Click here for a story on the provincial trade war over Kinder’s project

The move was cast as an effort to ease uncertainty and legal delays that have dogged projects like Kinder Morgan Inc.’s Trans Mountain pipeline expansion, whose challenges have spiraled into a trade war between British Columbia and Alberta even after Trudeau’s government gave it the go-ahead.

But while Trans Mountain has become emblematic of how difficult it can be to approve big energy projects in Canada, it’s not affected by the new regime. Projects under review already will continue under the current rules until the new legislation is passed by Parliament -- and the government won’t reverse any decisions it has already made.

Oil Sands

Whether in-situ oil sands mines will be subject to federal review depends on the outcome of a consultation and their location. The government is considering exempting them so long as the province has a “hard cap” on emissions. Alberta currently has one but an election next year could change it; Saskatchewan doesn’t have one.

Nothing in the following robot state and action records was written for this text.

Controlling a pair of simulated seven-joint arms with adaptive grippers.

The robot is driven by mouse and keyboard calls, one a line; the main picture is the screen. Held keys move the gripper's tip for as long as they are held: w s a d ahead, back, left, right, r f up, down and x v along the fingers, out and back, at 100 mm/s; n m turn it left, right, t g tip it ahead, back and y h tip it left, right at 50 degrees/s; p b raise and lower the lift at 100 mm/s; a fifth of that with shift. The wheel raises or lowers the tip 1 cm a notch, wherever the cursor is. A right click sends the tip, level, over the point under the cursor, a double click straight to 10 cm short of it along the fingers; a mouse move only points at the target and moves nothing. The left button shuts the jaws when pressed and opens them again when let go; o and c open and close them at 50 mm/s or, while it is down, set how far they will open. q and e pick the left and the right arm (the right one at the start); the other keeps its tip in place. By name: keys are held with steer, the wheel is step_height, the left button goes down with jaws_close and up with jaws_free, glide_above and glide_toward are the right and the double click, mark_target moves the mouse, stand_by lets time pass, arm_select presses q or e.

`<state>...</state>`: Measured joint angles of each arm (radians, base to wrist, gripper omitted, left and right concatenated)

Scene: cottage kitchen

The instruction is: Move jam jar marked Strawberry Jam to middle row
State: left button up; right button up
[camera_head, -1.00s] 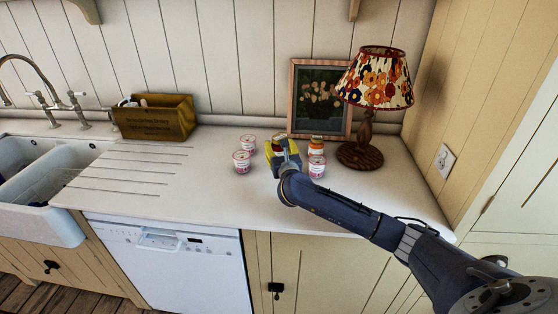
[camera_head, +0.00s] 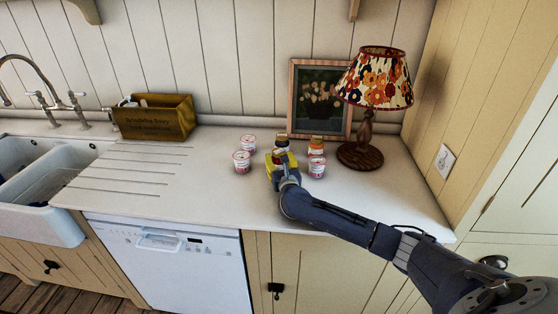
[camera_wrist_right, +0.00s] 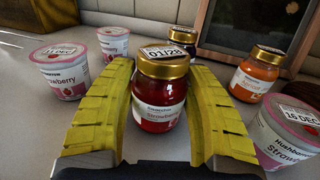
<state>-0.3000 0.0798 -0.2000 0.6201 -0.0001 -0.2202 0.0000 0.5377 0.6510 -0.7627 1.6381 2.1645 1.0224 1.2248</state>
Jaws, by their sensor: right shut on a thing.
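The Strawberry Jam jar (camera_wrist_right: 160,112), with red contents, a gold lid and a date label on top, stands upright between the yellow fingers of my right gripper (camera_wrist_right: 158,110) in the right wrist view. The gripper is shut on it. In the head view my right gripper (camera_head: 281,165) is over the counter among the pots, and its fingers mostly hide the jar. A darker jar with a gold lid (camera_wrist_right: 180,40) stands just behind, partly hidden. I cannot tell whether the held jar touches the counter. My left gripper is not in view.
Two pink-and-white strawberry pots (camera_wrist_right: 60,72) (camera_wrist_right: 114,44) stand to the left. An orange jar (camera_wrist_right: 257,75) and another pot (camera_wrist_right: 290,132) stand close on the right. A picture frame (camera_head: 320,97) and a lamp (camera_head: 362,155) are behind.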

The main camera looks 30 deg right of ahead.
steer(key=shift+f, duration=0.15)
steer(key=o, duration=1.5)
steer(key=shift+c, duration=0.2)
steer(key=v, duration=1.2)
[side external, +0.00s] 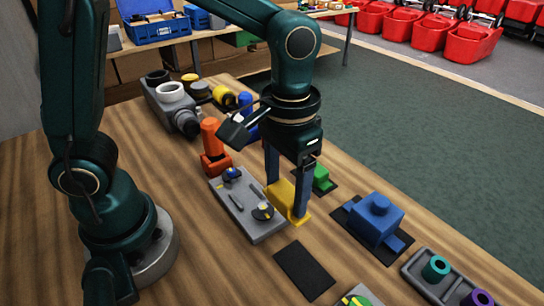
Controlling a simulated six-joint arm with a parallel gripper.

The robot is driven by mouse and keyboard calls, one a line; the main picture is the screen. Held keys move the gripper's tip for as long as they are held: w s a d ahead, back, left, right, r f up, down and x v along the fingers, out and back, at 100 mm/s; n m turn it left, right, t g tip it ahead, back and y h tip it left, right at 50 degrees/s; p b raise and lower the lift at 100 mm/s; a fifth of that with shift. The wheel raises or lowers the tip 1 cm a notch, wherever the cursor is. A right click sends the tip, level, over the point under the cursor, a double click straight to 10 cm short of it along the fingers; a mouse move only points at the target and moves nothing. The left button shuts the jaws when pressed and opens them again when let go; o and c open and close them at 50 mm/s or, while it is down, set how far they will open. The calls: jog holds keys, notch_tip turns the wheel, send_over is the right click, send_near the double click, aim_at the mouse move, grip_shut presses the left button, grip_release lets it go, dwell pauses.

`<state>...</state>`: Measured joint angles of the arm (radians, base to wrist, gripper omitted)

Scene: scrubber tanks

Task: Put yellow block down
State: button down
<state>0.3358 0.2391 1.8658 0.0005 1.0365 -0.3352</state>
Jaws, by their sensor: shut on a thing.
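The yellow block (284,196) is between the two blue-grey fingers of my gripper (286,200), near the middle of the wooden table in the side external view. My gripper points down and is shut on the block. The fingers cover part of the block's sides. The block is beside the right edge of a grey plate (235,208) with small parts on it. I cannot tell whether the block touches the table.
A black mat (304,271) lies bare in front of the block. A blue block (376,219) sits on another black mat at right. A green block (322,180) is behind my gripper. An orange part (212,145) stands at left. A grey tray (425,287) holds coloured rings.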

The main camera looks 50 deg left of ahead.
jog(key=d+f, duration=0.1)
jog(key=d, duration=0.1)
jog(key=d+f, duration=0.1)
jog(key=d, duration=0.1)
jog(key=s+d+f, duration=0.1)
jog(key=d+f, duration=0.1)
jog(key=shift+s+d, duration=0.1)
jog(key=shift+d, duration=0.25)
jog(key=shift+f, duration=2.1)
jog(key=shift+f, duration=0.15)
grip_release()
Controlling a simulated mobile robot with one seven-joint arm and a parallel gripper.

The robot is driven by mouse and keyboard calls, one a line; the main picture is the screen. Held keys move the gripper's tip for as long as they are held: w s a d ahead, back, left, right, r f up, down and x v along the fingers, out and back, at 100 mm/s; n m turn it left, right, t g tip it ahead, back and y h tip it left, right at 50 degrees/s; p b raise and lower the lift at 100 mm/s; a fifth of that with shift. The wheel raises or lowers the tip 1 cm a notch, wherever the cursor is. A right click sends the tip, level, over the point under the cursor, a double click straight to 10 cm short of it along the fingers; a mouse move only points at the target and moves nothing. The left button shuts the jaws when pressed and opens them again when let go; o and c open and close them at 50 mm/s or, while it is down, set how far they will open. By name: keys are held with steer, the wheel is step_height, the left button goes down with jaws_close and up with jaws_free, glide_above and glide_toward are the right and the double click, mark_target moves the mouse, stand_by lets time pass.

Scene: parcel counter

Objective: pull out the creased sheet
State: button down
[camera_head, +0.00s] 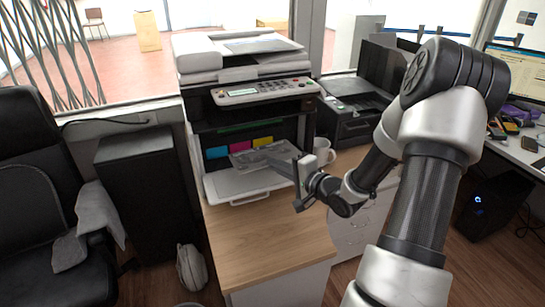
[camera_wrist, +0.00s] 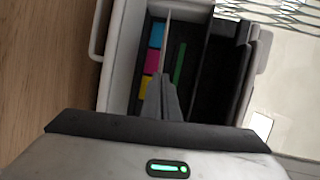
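The printer (camera_head: 250,115) stands on a wooden counter with its front open and its white front door (camera_head: 235,184) folded down. The creased sheet (camera_head: 246,158) is a small greyish piece at the opening, in front of the cyan, magenta and yellow cartridges. My gripper (camera_head: 270,160) reaches in from the right, above the lowered door. In the wrist view, the fingers (camera_wrist: 165,85) are close together, with the sheet seen edge-on as a thin pale strip (camera_wrist: 168,42) between their tips. The fingers look shut on it. The sheet's far end cannot be made out.
A white mug (camera_head: 323,152) stands close to the right of my gripper. A black printer (camera_head: 355,110) is behind it. The wooden counter top (camera_head: 265,235) in front of the door is clear. A black chair (camera_head: 40,190) is at the left.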

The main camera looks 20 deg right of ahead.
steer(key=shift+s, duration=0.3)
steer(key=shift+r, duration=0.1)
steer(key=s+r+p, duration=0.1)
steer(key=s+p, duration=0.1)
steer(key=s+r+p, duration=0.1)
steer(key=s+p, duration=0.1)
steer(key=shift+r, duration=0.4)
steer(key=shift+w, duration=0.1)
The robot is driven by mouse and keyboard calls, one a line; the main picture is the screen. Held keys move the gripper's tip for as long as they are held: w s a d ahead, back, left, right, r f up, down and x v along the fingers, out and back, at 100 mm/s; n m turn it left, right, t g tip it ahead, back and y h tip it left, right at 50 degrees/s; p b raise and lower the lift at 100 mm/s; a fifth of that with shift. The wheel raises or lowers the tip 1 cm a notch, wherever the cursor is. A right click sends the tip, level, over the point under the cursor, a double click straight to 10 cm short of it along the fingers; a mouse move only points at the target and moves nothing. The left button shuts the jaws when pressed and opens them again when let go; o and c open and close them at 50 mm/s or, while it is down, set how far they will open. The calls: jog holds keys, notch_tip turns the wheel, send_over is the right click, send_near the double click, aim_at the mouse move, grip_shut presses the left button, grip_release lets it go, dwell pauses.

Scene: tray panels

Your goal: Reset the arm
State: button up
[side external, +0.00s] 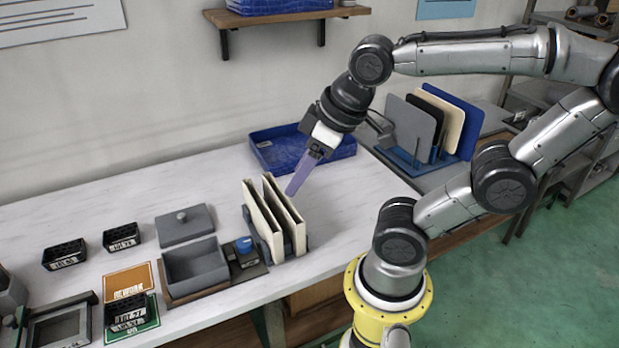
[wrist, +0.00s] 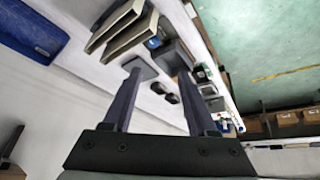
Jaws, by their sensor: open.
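My gripper (side external: 296,188) hangs tilted above the white table, with its purple fingers pointing down and left. It is just to the right of and above two cream panels (side external: 284,214) that stand upright in a dark holder (side external: 300,243). In the wrist view my gripper (wrist: 160,77) has its two fingers spread apart with nothing between them. The cream panels (wrist: 122,32) show beyond the fingers at the top of that view. From the side view I cannot tell whether a fingertip touches a panel; it looks apart.
A blue tray (side external: 345,148) lies behind my gripper, and a rack with several coloured panels (side external: 455,120) stands to the right. A grey open box (side external: 195,268), its lid (side external: 186,226) and small black racks (side external: 121,237) are on the left. A wall shelf (side external: 285,17) is above.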

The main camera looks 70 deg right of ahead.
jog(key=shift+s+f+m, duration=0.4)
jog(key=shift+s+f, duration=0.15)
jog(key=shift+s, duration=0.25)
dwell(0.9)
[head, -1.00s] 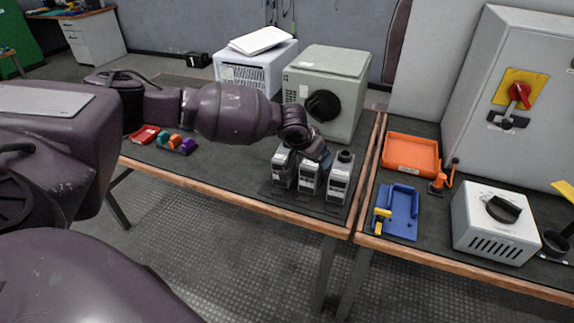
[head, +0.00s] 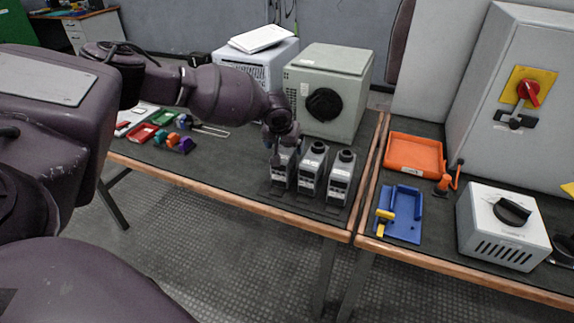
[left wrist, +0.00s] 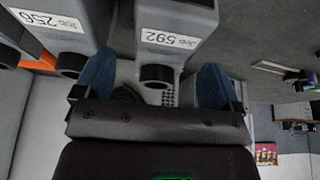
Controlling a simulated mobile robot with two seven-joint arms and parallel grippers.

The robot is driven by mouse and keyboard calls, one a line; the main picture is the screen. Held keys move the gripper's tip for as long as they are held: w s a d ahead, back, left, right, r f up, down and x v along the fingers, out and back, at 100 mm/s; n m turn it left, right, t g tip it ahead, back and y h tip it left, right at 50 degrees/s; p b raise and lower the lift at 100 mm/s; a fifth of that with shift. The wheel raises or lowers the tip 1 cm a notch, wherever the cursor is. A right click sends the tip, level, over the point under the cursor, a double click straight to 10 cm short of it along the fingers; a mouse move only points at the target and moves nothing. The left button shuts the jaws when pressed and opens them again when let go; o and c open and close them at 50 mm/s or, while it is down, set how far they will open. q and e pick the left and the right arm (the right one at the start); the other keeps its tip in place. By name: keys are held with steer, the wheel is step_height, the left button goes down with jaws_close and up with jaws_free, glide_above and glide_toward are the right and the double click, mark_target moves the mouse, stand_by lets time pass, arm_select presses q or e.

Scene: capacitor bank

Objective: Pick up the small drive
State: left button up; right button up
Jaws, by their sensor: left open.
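Three small grey drives with dark round tops stand upright in a row on the dark bench: a left one (head: 282,172), a middle one (head: 312,172) and a right one (head: 341,178). My left gripper (head: 280,147) is over the top of the left drive and hides part of it. In the left wrist view its two blue fingers (left wrist: 157,80) are open. A drive labelled "Job 592" (left wrist: 178,18) has its dark round end between them. I cannot tell whether the fingers touch it. A drive labelled "Job 256" (left wrist: 58,15) is beside it. My right gripper is not in view.
A large grey-green box with a black knob (head: 325,90) stands behind the drives. To the right are an orange tray (head: 414,155), a blue holder (head: 405,213) and a white switch box (head: 500,228). Small coloured parts (head: 172,142) lie at left.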

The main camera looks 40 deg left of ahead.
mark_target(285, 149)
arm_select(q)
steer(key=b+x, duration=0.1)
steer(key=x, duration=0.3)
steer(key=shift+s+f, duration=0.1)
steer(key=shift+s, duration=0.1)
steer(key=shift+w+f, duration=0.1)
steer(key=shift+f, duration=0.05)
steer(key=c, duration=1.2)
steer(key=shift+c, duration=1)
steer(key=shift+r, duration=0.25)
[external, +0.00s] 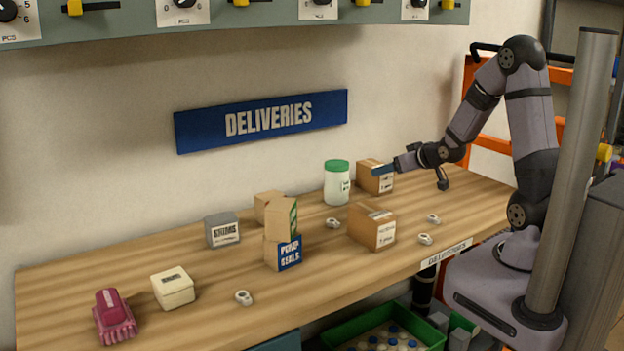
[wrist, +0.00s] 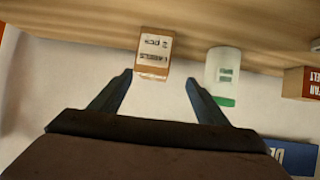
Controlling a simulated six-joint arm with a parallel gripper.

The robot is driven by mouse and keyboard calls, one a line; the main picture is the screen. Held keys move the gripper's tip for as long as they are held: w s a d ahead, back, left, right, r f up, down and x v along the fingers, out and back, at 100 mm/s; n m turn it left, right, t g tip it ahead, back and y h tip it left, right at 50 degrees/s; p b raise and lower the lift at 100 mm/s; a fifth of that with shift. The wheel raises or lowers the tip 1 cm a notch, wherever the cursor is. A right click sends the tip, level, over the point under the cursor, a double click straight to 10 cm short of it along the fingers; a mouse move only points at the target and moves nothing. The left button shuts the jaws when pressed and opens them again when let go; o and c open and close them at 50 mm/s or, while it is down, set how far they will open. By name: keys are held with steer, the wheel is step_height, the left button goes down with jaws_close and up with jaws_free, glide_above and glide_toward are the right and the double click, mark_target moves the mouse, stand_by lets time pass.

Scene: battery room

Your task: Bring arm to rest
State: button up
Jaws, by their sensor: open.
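My gripper (external: 384,170) is at the far right part of the wooden bench, its arm raised from its base and bent down at the elbow. In the wrist view my gripper (wrist: 159,77) has its two dark fingers spread wide, with nothing held between them. A small cardboard box (external: 373,184) stands on the bench by the gripper. In the wrist view this labelled box (wrist: 153,58) appears upside down, just beyond the fingertips and between their lines; I cannot tell the exact gap.
A green-lidded jar (external: 337,186) stands left of that box, and a larger carton (external: 372,228) in front. Stacked boxes (external: 282,236), a grey box (external: 222,231), a cream box (external: 173,288) and a magenta object (external: 114,317) lie farther left. A grey post (external: 575,170) rises beside my arm.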

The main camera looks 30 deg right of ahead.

In-situ mines “could be added to the Project List due to potential effects on areas of federal jurisdiction, in particular greenhouse gas emissions, but exempted from federal assessment where a jurisdiction has in place a hard cap on greenhouse gas emissions," the government said in a consultation paper released in Thursday’s announcement.

More Detail

That’s one area where the oil sector needs more detail, McMillan said.

“If we are including things on that list that would require a broad and lengthy review process that wasn’t warranted, it could make investment in Canada more difficult and send a very negative message about opportunities here,” he said.

The proposals improve the system by centralizing authority, broadening assessment criteria, paying more attention to climate change impacts and expanding the groups who can participate in a review, said Nichole Dusyk, a postdoctoral fellow at the Pembina Institute, an environmental think tank.

In another statement, Greenpeace said the rules will “fail to repair a broken system,” in part because it’s “waffling” on the rights of indigenous people.